Distance and years can soften the edges enough for people to speak honestly about what was going on backstage, so sometimes it takes a few decades for the best stories to surface. Whether it’s a hungry author digging for the truth or an artist who finally wants to get their side of the story out there, these books put you in the minds of the people who were there. If you’ve read something you think belongs on this list, drop us a line at email@example.com
It’s impossible not to put at the top of the list. While the Nobel committee probably went too far when they gave him the prize for literature, this book rises above the rock memoir label into the realm of literature. If you haven’t read Bob Dylan’s Chronicles yet do yourself a favor, just remember to savor it because you only get one first time!
There aren’t many settings in rock history more romantic than the Hotel Chelsea in the late 60s. Lucky for us, Patti Smith has given us a window into that world. Not only that, but it includes a front row seat for one of the most tragic and beautiful romances of a generation AND the beginnings of the punk rock movement. Just Kids exists in at the intersection of all kinds of wonderful.

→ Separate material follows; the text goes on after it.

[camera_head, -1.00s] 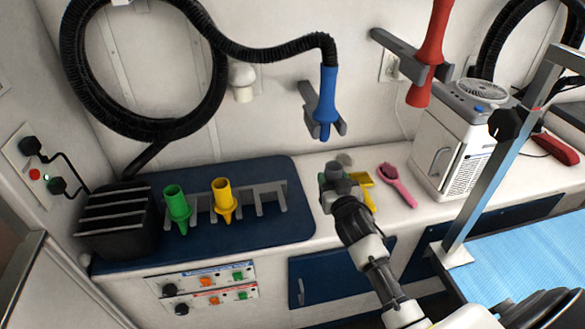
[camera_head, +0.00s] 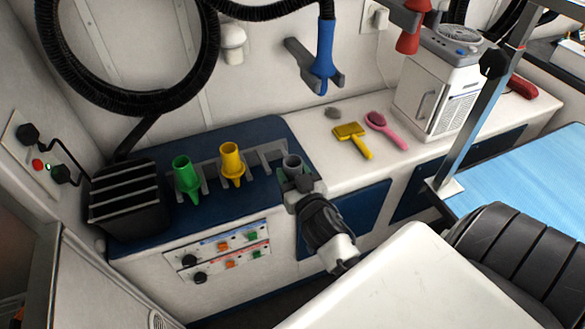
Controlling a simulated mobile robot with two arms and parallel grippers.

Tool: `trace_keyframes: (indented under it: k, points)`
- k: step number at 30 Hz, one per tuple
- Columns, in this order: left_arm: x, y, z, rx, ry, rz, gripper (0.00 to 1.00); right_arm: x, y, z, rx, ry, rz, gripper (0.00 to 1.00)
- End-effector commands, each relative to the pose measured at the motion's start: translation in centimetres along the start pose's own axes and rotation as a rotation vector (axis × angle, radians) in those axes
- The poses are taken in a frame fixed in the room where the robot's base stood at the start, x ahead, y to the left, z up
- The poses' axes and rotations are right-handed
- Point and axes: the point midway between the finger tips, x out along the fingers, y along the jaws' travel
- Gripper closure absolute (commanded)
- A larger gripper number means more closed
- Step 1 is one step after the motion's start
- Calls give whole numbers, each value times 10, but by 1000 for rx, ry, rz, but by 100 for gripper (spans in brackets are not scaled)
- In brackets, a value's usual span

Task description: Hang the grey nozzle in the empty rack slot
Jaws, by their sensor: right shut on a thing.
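My right gripper (camera_head: 297,182) is shut on the grey nozzle (camera_head: 292,163), whose round open top shows above the fingers. The nozzle is upright, just right of the metal slot rack (camera_head: 262,155). Its lower part is hidden by the gripper, and I cannot tell its height against the rack. In the rack hang a green nozzle (camera_head: 187,175) at the left and a yellow nozzle (camera_head: 231,162) to its right. The rack's right end, towards the grey nozzle, has no nozzle in it. My left gripper is not in view.
A black slotted box (camera_head: 122,205) stands left of the rack. A yellow brush (camera_head: 352,138), a pink brush (camera_head: 384,128) and a white machine (camera_head: 440,85) are on the counter to the right. A blue dryer nozzle (camera_head: 324,60) hangs on the wall above.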

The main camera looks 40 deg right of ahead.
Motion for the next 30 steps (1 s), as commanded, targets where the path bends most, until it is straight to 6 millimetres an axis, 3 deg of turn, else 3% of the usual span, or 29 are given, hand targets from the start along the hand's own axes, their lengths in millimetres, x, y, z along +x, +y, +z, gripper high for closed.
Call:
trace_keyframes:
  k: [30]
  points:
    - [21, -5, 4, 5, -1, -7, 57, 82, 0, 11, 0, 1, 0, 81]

Oh, and it got the National Book award, so y’know, the writing probably isn’t bad either…
If you’re a fan of R.E.M., Sonic Youth, Fugazi, The Replacements, or Husker Dü you need to put down whatever you’re reading right this second and pick up this book. If you’re a Nirvana or Pearl Jam fan you need to read this to understand the history that made their success possible. If neither of the previous sentences apply to you, you are the person MOST in need of this book. Michael Azerrad’s Our Band Could Be Your Life chronicles a decade in the underground indie scene during the Reagan years. Pick any contemporary band and chances are high that they’ll cite one of the bands mentioned in this book as one of their big influences. It’s hard to overstate how thoroughly this movement shaped contemporary American culture. Be careful though–it may make you want to go find a mosh pit and/or start a band of your own.
Come for the story of how soul music grew out of the post-war gospel choirs, stay for the unimaginable scenes you never knew existed. One such example: during this period in the south, black musicians toured in a single revue that moved through the smaller music venues. (Those venues tended to serve chitlins, hence the tour was dubbed “the chitlin’ circuit). Practically this means, if you were in the south in the 1950s you could have gone to ONE show and seen Sam Cooke, James Brown, Solomon Burke, and Jackie Wilson play one after the other, trying to outdo each other. Peter Guralnick’s Dream Boogie: The Triumph of Sam Cooke is loaded with surprises like that, once you taste of a few of these nuggets you’ll wonder how you ever lived without them. Incidentally, we challenge you to try and read this book without listening to Sam Cooke’s live album One Night Stand more than 20 times.